■ Exercise ■
Find and copy each line of the records where the string "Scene" shows up.

[Input rows start]

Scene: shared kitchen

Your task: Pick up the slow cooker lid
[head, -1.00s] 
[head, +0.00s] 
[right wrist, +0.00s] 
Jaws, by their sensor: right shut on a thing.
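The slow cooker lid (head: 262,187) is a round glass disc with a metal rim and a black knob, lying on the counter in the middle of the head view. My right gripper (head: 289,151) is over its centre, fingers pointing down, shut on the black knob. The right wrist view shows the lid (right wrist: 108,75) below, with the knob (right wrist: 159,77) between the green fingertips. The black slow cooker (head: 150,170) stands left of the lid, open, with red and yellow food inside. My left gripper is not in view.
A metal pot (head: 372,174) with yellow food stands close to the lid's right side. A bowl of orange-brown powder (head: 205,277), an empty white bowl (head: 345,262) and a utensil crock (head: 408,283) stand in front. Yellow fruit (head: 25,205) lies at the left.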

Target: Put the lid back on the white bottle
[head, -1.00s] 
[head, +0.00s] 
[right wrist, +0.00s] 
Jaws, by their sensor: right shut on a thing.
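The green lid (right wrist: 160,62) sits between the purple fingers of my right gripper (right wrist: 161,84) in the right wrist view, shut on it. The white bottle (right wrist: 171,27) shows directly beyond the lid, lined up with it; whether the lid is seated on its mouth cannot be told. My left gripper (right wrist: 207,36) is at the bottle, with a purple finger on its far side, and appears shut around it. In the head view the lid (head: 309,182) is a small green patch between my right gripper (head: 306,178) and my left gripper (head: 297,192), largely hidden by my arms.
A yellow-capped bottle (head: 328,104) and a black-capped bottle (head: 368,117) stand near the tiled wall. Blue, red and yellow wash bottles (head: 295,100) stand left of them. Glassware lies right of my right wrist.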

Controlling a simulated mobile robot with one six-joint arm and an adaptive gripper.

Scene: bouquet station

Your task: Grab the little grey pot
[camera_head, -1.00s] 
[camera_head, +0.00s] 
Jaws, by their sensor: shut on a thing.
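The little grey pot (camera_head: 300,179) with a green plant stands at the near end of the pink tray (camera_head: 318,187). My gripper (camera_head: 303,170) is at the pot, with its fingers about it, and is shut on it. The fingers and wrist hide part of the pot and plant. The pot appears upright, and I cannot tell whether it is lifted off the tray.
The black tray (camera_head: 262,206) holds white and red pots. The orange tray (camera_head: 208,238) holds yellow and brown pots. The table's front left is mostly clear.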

[Input rows end]

■ Exercise solution ■
Scene: shared kitchen
Scene: bouquet station

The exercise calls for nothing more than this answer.